I'm actually crying as I type this out. Sitting (truthfully slouching) in my bed, crying over my laptop. Because thinking about this brings back so many memories. I can't tell you how much it sucks to be in need. It makes you feel like a failure. It makes you feel like some kind of sub-human creature. Lowly. It's depressing, and when it happens around the holidays, it only feels worse. 

My kids and I are doing better this year than we were last year. Hell, last Thanksgiving I was in Amsterdam with a beau, enjoying an all-expenses paid trip of a lifetime. But when I got back from that trip, life hadn't changed. And we were still poor. Three months after sitting in a 5 star European restaurant, I was pushing a cart through the aisles of the food shelf, picking out things to feed my family. The irony of it wasn't lost on me. 

But as I said, things are better this year. We're not rolling around on piles of money, or using dollar bills to wipe our bottoms, but I haven't needed the food shelf for 8 whole months. Money is still stretched as tight as Kris Jenner's face. The kids are still on reduced-price lunches and we're still one of those "scholarship families". BUT THINGS ARE GETTING BETTER. And hopefully they'll be even better next year. And so on, and so on.

Here's the truth, though: there are moms out there who AREN'T better yet. Mommies who are worried sick about money. About paying rent. About putting gas in the car. For those mommies, Thanksgiving isn't something to look forward to (and don't even get me started on Christmas or Hanukkah). It's something to dread, actually. And that stinks.
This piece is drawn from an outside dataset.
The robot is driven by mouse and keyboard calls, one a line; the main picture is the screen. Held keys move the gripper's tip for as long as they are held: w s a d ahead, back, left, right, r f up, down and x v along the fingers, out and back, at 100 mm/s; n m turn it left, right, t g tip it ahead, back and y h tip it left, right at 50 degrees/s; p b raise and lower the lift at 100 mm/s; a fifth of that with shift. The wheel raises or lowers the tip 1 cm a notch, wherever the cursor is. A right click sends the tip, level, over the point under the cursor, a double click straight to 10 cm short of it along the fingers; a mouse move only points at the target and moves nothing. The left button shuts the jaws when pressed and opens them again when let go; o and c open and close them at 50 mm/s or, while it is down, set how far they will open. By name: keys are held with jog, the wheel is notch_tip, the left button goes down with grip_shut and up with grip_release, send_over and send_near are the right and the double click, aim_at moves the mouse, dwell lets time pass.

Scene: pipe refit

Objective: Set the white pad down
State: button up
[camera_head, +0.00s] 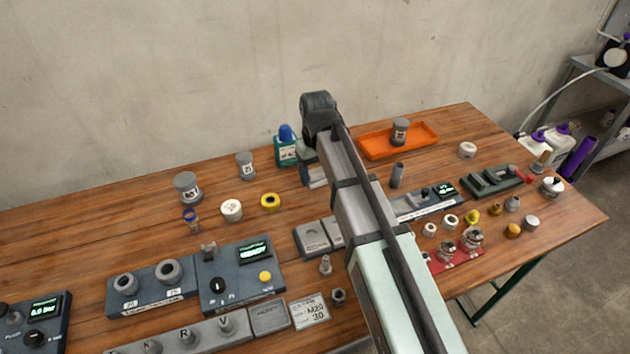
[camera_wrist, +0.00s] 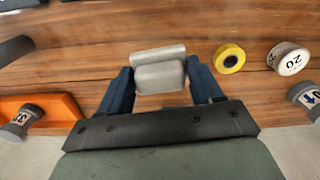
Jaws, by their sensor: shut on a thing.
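The white pad (camera_wrist: 161,77) looks like a pale grey block in the wrist view. It sits between the two dark blue fingers of my gripper (camera_wrist: 160,66), which is shut on it. Wooden tabletop shows behind the pad; I cannot tell whether the pad touches the table. In the head view my gripper (camera_head: 312,174) is over the back middle of the table, between the green bottle and the orange tray. My arm hides much of it, and the pad is not clear there.
A green bottle with a blue cap (camera_head: 287,148) stands close left of my gripper. The orange tray (camera_head: 425,137) holds a grey jar (camera_head: 400,131). A yellow ring (camera_head: 270,201) and white cap (camera_head: 231,210) lie left. Grey plates (camera_head: 311,239) lie in front. Bare wood shows at the back left.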

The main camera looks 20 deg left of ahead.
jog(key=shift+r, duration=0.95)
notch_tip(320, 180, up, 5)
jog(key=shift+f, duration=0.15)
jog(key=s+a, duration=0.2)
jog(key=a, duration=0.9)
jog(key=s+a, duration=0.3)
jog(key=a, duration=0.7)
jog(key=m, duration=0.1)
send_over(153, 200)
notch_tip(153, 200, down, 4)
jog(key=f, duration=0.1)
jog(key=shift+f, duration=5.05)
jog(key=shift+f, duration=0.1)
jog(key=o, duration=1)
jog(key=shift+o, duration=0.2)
So, if you want to help Scary Mommy make this a brighter Thanksgiving for a mommy-in-need, go HERE. Psssst....IT'S 100% TAX DEDUCTIBLE.

Do you need help? Swallow that pride, girlfriend, and get your ass HERE. It's easy and it's not humiliating one bit. I should know. I've done it.

On behalf of every woman who has ever looked in the fridge and wondered if she can make dinner out of grape jelly and half a cup of milk, I thank you. 

And for those of you who are struggling, hang in there. It will get better.